TEMPO.CO, Jakarta - Bank Indonesia sejak awal tahun telah melakukan pelonggaran kuantitatif sebesar Rp 503,8 triliun. Gubernur Bank Indonesia Perry Warjiyo mengatakan kebijakan tersebut masih perlu ditunjang oleh kebijakan fiskal untuk bisa menggerakkan ekonomi.
"Mungkin ada yang tanya kok BI sudah menambah quantitve easing Rp 503,8 triliun kok belum kelihatan di ekonomi? itu pentingnya kebijakan fiskal," ujar dia dalam siaran langsung, Rabu, 29 April 2020.

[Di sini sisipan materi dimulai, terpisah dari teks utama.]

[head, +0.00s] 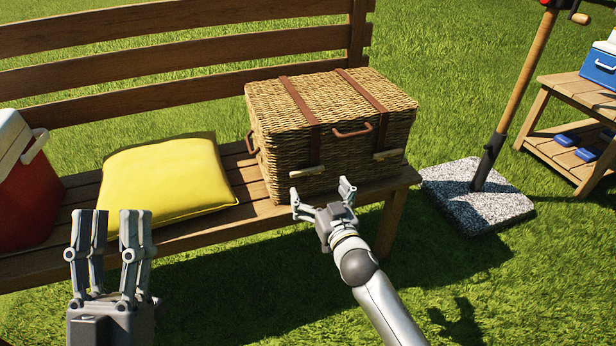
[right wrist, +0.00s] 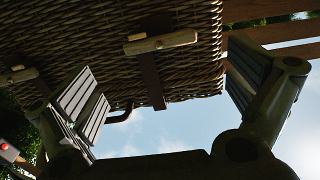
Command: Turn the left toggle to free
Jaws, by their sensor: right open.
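The wicker basket (head: 285,150) stands closed on the bench. The left toggle (head: 307,172), a pale wooden bar, lies level across the lower end of the left brown strap. The right toggle (head: 388,154) also lies level on the basket's front. My right gripper (head: 320,196) is open, just in front of and below the left toggle, holding nothing. The right wrist view is upside down; the left toggle (right wrist: 160,42) appears there between the finger directions, apart from both fingers. My left gripper (head: 111,225) is open and empty, in front of the bench at the left.
A yellow cushion (head: 168,182) and a red cooler (head: 28,190) are on the bench (head: 200,235) left of the basket. A parasol pole (head: 512,100) in a stone base (head: 475,198) stands to the right. Open grass lies in front.

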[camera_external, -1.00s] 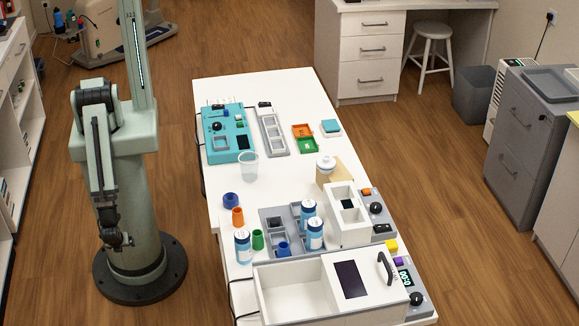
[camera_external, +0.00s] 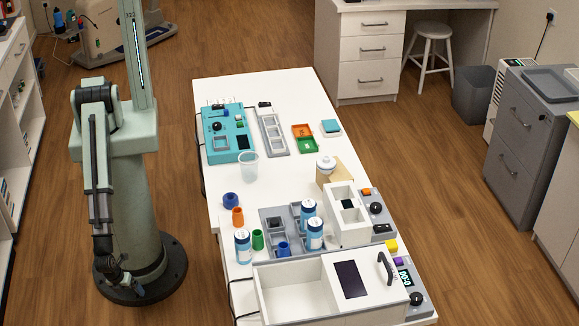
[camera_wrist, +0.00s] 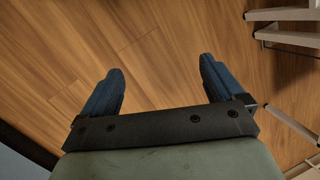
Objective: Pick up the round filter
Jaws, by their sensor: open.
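I cannot tell for sure which object is the round filter. A white round-topped piece (camera_external: 326,163) stands by a tan block (camera_external: 345,174) at the table's middle right. A dark blue round piece (camera_external: 231,200) sits near the table's left edge. My gripper (camera_external: 124,286) hangs low beside my base, left of the table and well apart from everything on it. In the wrist view my gripper (camera_wrist: 160,68) is open, with two blue fingers spread wide and only wooden floor between them.
The white table (camera_external: 285,92) carries a teal device (camera_external: 222,148), a clear cup (camera_external: 249,167), several blue-and-white bottles (camera_external: 243,246), a grey tray (camera_external: 270,213) and a white open-topped box (camera_external: 290,290). A white shelf (camera_external: 22,100) stands at left. Floor between my base and the table is clear.

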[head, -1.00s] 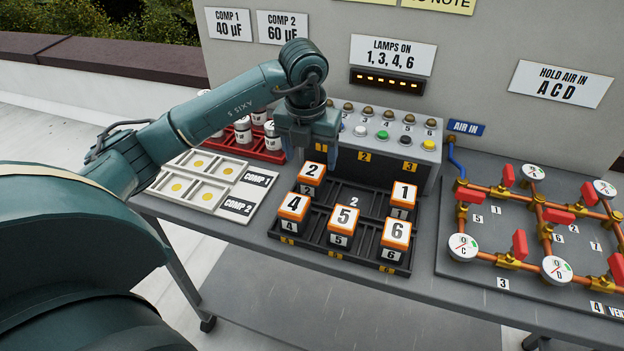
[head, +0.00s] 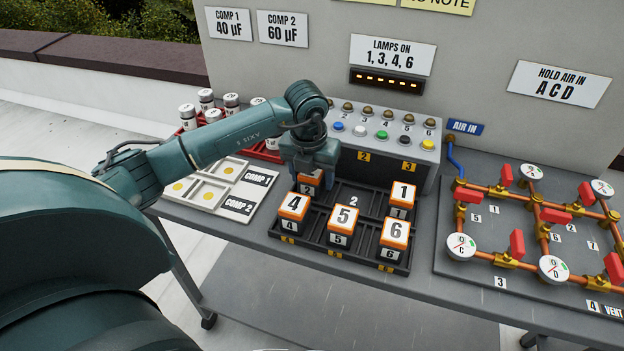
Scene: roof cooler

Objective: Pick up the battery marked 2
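The battery marked 2 (head: 310,182) is an orange-topped block at the back left of the black battery tray (head: 349,193). My left gripper (head: 313,176) points down over it, with its fingers on either side. It looks open, but I cannot tell whether the fingers touch the battery. The gripper hides most of the battery's top and its number. My right gripper is not in view.
Batteries 4 (head: 293,207), 5 (head: 342,222), 6 (head: 394,235) and 1 (head: 402,197) stand in the same tray. The button panel (head: 390,150) is close behind. A white capacitor board (head: 205,187) lies to the left, and copper piping (head: 500,190) to the right.

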Menurut Perry, kebijakan moneter tidak bisa langsung masuk ke sektor riil. Karena itu, ia melihat di sana peran stimulus fiskal bisa langsung menyentuh masyarakat, misalnya melalui insentif industri, jaring pengaman sosial, subsidi KUR, dan lainnya. Ia mengatakan stimulus tersebut perlu dipercepat.
"Nah selain kebijakan fiskal, perlu juga restrukturisasi dari perbankan yang dilakukan OJK. Jadi dana di perbankan ini yang sudah di-quantitave easing Rp 503,8 triliun bisa mengalir ke sektor riil," tutur Perry. Ia mengatakan proses ini sedang dilakukan antara pemerintah dan OJK.
Secara terperinci, Perry mengatakan pelonggaran kuantitatif sebesar Rp 503,8 triliun itu digelontorkan sebesar Rp 386 triliun sebelum Rapat Dewan Gubernur pada 13-14 April 2020. Sementara, sebesar Rp 117,8 triliun diguyur setelah itu.
Perry berujar pelonggaran Rp 386 triliun berasal dari pembelian Surat Berharga Negara di pasar sekunder yang dilepas asing sebesar Rp 166,2 triliun dan dari term repo perbankan sebesar Rp 137,1 triliun. Nominal itu juga berasal dari kebijakan pelonggaran Giro Wajib Minimum (GWM) sebanyak Rp 53 triliun dan swap valas sebanyak Rp 29,7 triliun.
Adapun pelonggaran kuantitatif Rp 117,8 triliun pasca RDG April lalu berasal dari pelonggaran GWM 2 persen dengan total Rp 102 persen untuk bank umum konvensional dan pelonggaran GWM 0,5 persen untuk bank umum syariah atau unit usaha syariah mulai Mei 2020.